■ Records to use
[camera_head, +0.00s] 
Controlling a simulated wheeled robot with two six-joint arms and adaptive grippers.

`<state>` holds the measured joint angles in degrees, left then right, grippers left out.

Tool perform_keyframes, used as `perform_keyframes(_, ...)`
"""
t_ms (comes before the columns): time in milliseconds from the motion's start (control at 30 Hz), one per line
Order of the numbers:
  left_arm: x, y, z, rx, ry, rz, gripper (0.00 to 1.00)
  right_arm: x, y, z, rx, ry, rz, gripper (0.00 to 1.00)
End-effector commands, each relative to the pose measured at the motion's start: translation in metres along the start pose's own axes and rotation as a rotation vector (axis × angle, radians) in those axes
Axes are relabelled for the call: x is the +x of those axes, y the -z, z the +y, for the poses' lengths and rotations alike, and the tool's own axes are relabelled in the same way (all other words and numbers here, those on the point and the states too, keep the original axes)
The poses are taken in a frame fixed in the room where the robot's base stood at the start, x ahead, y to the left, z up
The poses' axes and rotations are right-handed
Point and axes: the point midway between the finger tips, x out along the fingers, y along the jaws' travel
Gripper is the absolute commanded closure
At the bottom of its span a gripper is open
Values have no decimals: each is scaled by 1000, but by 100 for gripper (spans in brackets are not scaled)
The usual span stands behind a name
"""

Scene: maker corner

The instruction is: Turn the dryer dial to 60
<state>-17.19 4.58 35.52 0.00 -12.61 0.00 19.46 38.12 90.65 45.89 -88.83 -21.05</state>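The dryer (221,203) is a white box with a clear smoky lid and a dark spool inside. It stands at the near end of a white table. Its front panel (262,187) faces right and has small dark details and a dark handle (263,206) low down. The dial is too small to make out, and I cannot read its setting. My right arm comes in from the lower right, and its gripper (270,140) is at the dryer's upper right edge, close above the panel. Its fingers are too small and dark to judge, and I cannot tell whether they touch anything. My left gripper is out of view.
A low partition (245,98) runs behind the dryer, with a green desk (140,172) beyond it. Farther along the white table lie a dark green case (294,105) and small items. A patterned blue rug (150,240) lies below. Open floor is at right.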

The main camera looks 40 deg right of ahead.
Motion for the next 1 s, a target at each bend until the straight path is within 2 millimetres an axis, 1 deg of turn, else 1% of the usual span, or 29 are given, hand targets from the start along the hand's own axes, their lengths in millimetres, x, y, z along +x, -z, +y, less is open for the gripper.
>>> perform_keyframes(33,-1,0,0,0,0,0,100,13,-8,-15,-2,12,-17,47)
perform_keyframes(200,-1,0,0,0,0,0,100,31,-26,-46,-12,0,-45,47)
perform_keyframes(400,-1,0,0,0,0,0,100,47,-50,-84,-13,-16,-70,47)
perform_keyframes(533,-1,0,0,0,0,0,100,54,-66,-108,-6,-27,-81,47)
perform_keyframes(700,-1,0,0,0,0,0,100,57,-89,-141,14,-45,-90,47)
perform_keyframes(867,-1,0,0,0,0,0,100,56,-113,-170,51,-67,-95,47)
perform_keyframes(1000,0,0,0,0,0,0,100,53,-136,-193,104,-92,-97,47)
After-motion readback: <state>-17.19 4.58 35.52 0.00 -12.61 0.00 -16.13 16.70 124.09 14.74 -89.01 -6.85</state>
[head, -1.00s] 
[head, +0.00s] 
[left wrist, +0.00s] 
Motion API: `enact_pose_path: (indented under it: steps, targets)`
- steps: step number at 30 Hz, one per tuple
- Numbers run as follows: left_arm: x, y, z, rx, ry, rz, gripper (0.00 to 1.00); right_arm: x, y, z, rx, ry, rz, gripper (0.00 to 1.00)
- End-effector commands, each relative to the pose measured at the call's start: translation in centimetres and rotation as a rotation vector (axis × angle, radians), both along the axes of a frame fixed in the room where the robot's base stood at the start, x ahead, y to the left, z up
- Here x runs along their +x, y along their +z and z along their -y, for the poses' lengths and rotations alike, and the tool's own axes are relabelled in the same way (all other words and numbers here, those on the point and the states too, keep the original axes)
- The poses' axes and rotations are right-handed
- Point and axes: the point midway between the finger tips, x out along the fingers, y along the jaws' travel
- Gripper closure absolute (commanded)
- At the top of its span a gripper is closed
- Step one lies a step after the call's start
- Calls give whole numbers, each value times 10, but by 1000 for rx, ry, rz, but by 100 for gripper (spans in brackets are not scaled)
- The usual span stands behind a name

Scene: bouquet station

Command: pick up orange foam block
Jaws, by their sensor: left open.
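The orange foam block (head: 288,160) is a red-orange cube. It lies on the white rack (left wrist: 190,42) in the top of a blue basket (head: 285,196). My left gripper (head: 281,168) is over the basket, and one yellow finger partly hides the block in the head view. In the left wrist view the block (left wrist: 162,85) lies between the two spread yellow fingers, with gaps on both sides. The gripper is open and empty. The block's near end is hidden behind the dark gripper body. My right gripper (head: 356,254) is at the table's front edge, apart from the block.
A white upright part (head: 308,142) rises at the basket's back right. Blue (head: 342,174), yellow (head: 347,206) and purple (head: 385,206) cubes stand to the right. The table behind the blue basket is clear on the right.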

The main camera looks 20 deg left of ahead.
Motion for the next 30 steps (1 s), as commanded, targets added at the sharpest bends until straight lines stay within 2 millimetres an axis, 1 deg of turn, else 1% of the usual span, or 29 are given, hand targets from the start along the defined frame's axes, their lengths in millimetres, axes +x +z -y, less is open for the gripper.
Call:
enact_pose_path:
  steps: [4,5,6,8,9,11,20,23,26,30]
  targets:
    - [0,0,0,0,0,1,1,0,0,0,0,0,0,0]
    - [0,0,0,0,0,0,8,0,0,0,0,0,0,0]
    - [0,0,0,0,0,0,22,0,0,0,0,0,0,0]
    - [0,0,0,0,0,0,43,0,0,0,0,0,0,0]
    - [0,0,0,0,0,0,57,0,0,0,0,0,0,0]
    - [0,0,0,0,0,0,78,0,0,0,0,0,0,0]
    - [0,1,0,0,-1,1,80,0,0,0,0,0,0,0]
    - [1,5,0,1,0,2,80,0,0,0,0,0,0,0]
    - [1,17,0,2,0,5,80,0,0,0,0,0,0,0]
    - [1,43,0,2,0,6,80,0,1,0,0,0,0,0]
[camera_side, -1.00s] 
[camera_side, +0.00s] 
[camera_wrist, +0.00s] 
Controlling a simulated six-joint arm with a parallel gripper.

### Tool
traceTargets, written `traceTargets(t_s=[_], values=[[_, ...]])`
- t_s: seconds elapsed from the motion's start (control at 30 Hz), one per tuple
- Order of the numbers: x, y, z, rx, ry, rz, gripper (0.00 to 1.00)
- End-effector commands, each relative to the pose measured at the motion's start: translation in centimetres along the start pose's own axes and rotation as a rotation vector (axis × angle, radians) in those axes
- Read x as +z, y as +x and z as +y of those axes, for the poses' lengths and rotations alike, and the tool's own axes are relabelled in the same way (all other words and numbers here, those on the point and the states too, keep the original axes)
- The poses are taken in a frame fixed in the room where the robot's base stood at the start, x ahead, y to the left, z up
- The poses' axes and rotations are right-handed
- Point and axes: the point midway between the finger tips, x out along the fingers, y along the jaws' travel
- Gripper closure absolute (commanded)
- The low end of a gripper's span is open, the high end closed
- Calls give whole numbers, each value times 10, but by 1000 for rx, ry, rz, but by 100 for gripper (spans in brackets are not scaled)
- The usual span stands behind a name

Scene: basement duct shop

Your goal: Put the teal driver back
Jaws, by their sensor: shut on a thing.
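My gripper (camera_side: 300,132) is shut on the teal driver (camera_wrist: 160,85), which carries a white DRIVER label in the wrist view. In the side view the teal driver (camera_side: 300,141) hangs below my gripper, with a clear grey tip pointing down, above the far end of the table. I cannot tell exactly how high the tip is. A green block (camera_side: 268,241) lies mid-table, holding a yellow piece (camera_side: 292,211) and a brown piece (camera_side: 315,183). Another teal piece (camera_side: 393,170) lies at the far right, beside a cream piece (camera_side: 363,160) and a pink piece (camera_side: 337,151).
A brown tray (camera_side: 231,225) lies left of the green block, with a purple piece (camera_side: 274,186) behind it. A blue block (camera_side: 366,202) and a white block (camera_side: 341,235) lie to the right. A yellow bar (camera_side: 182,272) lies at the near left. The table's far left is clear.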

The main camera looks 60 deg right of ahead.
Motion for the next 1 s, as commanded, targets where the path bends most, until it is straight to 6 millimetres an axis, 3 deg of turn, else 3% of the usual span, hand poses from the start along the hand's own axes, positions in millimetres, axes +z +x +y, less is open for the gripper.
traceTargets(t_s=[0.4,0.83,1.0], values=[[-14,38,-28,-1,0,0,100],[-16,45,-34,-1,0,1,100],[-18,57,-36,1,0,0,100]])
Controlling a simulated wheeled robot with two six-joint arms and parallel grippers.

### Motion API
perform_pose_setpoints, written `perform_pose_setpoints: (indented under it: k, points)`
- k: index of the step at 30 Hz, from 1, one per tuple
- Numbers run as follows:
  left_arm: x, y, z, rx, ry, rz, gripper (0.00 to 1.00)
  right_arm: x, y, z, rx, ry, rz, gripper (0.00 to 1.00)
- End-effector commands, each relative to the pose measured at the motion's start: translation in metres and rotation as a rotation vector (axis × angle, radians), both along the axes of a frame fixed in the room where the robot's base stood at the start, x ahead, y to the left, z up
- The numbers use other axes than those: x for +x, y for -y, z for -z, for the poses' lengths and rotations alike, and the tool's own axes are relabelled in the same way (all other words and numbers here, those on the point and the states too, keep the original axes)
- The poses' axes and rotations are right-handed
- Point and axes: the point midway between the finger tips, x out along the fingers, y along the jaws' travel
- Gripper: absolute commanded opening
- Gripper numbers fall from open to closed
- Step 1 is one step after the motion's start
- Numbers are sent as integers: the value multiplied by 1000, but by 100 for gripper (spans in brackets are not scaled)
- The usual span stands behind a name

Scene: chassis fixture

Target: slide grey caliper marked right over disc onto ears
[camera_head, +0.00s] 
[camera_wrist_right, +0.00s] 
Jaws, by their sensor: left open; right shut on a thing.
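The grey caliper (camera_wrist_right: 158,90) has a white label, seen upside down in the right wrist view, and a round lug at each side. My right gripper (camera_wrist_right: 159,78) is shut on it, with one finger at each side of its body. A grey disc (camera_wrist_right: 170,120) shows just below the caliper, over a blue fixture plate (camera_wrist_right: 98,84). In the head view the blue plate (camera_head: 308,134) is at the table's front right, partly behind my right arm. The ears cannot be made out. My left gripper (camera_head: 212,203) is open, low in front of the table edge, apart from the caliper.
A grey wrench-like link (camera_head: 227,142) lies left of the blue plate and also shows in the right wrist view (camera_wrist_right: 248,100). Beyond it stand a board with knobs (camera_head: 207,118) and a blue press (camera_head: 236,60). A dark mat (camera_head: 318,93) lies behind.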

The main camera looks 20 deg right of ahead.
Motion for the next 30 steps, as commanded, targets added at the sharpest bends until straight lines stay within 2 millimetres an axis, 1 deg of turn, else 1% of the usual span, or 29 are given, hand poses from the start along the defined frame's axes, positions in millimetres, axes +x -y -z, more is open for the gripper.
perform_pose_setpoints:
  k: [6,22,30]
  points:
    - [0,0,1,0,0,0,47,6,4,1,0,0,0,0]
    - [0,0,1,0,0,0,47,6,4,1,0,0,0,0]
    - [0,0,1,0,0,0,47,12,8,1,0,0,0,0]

■ Job
Identify all lines where the word "Order" shows up. Copy them.

■ Reply
Order of the numbers:
- Order of the numbers: x, y, z, rx, ry, rz, gripper (0.00 to 1.00)

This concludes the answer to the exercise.